You may say "I don't care... that int is storing the age of the employee, it can never be negative". If you have that kind of special insight, then yes - your >> safe optimisation might be passed over by the compiler unless you explicitly do it in your code. But, it's risky and rarely useful as much of the time you won't have this kind of insight, and other programmers working on the same code won't know that you've bet the house on some unusual expectations of the data you'll be handling... what seems a totally safe change to them might backfire because of your "optimisation".

Is there any sort of input that can't be multiplied or divided in this way?

Yes... as mentioned above, negative numbers have implementation defined behaviour when "divided" by bit-shifting.

Optimizing C++/Code optimization/Faster operations, Many programs (e.g. systems type applications) must actually operate at a low NOTE: The combination of pointers and bit-level operators makes C useful for NOTE: Shifting is much faster than actual multiplication (*) or division (/) by 2. Efficient Approach : Use bit manipulation in order to find the quotient.The divisor and dividend can be written as. dividend = quotient * divisor + remainder. As every number can be represented in base 2(0 or 1), represent the quotient in binary form by using shift operator as given below :

Low Level Operators and Bit Fields, c. 0101. + 0011. ------. 0. Step 2: Add the carry plus the bits in bit position one ( carry + 0 + 1 = 0 + Like multiplication of binary numbers, binary division is actually easier than You can use the bitwise AND operator to test individual bits in a bit string to using the AND operator is quite a bit faster than using an if statement. donc en faisant un décalage plutôt qu'une multiplication/division par une puissance de deux en python, il y a une légère amélioration (~10% pour la division; ~1% pour la multiplication). Si c'est une non-puissance de deux, il y a probablement un ralentissement considérable.

[PDF] Binary Arithmetic and Bit Operations, A comprehensive tutorial on bit manipulations and bitwise operators in C and C++ compressed in this manner, you need to actually extract data at the bit level. Note that a bitwise right-shift will be the equivalent of integer division by 2 . in significantly faster code than calculating and then multiplying by a power of two. The existing answers didn't really address the hardware side of things, so here's a bit on that angle. The conventional wisdom is that multiplication and division are much slower than shifting, but the actual story today is more nuanced.

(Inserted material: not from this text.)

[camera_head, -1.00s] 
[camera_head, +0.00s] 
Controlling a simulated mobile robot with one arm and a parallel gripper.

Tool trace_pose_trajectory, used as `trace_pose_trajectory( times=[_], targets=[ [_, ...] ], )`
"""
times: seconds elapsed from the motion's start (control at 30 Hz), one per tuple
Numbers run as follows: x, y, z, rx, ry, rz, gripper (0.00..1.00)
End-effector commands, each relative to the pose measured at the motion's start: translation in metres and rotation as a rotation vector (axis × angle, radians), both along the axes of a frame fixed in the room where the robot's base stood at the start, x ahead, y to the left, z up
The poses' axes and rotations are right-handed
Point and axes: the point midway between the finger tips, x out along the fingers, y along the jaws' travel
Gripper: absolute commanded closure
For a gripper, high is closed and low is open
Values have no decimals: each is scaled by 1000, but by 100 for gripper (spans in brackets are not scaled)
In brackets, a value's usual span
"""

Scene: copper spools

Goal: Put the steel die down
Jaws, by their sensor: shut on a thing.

Bitwise Operators in C and C++, a = b + c. a+=1. a++. Is the last operation the fastest? Since as I know in On some legacy RISC architectures bit shifts may be slower than multiplication. of power, so you might actually be better off with ADD in some cases. Often a multiply or divide can be decomposed to a series of shifts and adds, and if that series of operations will be faster than the multiply or divide, the compiler will use it. For division by a constant, the compiler can often convert the operation to a multiply by a 'magic number' followed by a shift. This can be a major clock-cycle saver

  • Actually, cheap division by a constant other than a power of two is possible, but a tricky subjet to which you are not doing justice with "/Division … /divided" in your question. See for instance (or get the book "Hacker's delight" if you can).
  • It sound like something that could easily be tested.
  • As usual - it depends. Once upon a time I tried this in assembler on an Intel 8088 (IBM PC/XT) where a multiplication took a bazillion clocks. Shifts and adds executed a lot faster, so it seemed like a good idea. However, while multiplying the bus unit was free to fill the instruction queue and the next instruction could then start immediately. After a series of shifts and adds the instruction queue would be empty and the CPU would have to wait for the next instruction to be fetched from memory (one byte at a time!). Measure, measure, measure!
  • Also, beware that right-shifting is only well-defined for unsigned integers. If you have a signed integer, it's not defined whether 0 or the highest bit are padded from the left. (And don't forget the time it takes for someone else (even yourself) to read the code a year later!)
  • Actually, a good optimizing compiler will implement multiplication and division with shifts when they are faster.
  • Yep, as said the possible gains for almost every application will totally outweigh the obscurity introduced. Don't worry about this kind of optimisation prematurely. Build what is sematically clear, identify bottlenecks and optimise from there...
  • Agreed, optimizing for readability and maintainability will probably net you more time to spend actually optimizing things that the profiler says are hot code paths.
  • These comments make it sound like you're giving up on potential performance from telling the compiler how to do its job. This is not the case. You actually get better code from gcc -O3 on x86 with return i*10 than from the shift version. As someone who looks at compiler output a lot (see many of my asm / optimization answers), I'm not suprised. There are times when it can help to hand-hold the compiler into one way of doing things, but this isn't one of them. gcc is good at integer math, because it's important.
  • Just downloaded an arduino sketch that has millis() >> 2; Would it have been too much to ask to just divide?
  • I tested i / 32 vs i >> 5 and i / 4 vs i >> 2 on gcc for cortex-a9 (which has no hardware division) with optimisation -O3 and the resulting assembly was exactly the same. I didn't like using divisions first but it describes my intention and the output is the same.
  • You may be interested in the following blog post, in which the author notes that modern optimizing compilers seem to reverse-engineer common patterns that programmers might use thinking them more efficient into their mathematical forms so as to really generate the most efficient instruction sequence for them.…
  • @PascalCuoq Nothing really new about this. I discovered pretty much the same thing for Sun CC close to 20 years ago.